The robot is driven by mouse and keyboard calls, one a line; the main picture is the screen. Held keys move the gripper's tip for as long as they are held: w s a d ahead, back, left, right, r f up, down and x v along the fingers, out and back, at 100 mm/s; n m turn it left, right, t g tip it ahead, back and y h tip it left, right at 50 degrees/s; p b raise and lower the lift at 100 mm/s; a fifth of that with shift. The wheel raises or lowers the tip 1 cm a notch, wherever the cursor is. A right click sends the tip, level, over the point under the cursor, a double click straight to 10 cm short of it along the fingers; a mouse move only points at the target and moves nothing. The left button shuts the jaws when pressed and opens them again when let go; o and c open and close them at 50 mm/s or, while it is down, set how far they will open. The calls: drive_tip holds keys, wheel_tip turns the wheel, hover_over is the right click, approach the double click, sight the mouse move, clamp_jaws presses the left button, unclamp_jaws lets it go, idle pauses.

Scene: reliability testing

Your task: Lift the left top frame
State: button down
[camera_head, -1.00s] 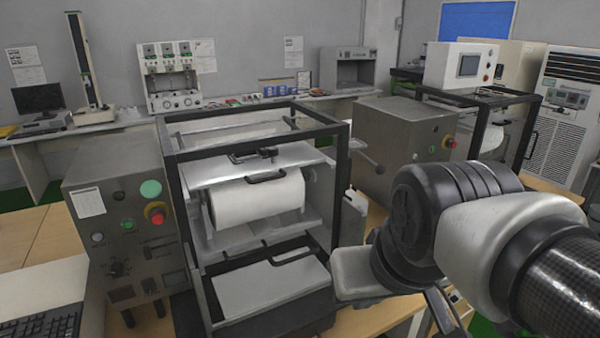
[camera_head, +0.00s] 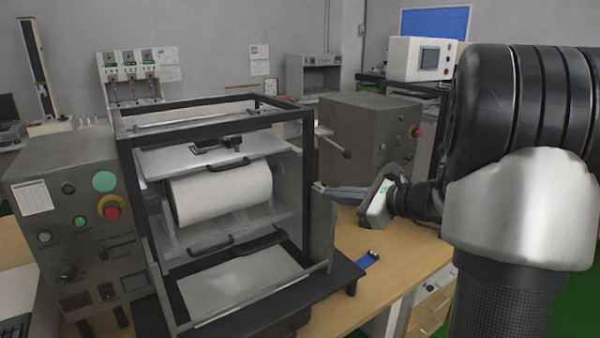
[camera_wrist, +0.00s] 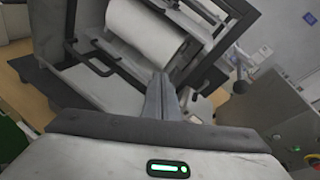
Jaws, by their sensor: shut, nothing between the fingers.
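The left machine has a black open-box top frame (camera_head: 215,108) around a white roll (camera_head: 220,192) and a tilted grey plate with dark handles. The frame looks level and seated around the machine. The machine also shows tilted in the wrist view, with its white roll (camera_wrist: 150,30) and a black frame bar (camera_wrist: 225,50). My gripper (camera_head: 321,189) is shut and empty, its fingers pointing left beside the machine's right side, below the top bars. In the wrist view its closed fingers (camera_wrist: 160,82) point toward the machine; I cannot tell whether they touch it.
A grey control box (camera_head: 75,220) with a red button stands left of the machine. A second grey box (camera_head: 365,140) stands behind my gripper. A small blue object (camera_head: 370,258) lies on the wooden table (camera_head: 400,270), which has clear room at the right front.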

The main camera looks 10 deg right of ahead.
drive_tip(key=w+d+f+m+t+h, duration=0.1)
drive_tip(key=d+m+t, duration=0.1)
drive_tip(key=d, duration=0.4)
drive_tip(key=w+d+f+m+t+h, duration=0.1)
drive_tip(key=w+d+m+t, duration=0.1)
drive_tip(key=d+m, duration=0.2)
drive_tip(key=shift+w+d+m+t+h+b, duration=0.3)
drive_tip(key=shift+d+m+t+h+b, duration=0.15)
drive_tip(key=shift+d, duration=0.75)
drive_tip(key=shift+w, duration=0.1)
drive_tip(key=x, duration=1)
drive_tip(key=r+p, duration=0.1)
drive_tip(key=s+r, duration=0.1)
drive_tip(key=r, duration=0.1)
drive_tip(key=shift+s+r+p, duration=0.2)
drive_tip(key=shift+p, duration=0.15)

* * * *

#### Your goal
From the line that has "Scene: reliability testing" through the line that has "[camera_wrist, +0.00s]", reproduce each line exactly as it stands and nothing else; do not include any pictures.

#### The answer
Scene: reliability testing

Your task: Lift the left top frame
State: button down
[camera_head, -1.00s] 
[camera_head, +0.00s] 
[camera_wrist, +0.00s] 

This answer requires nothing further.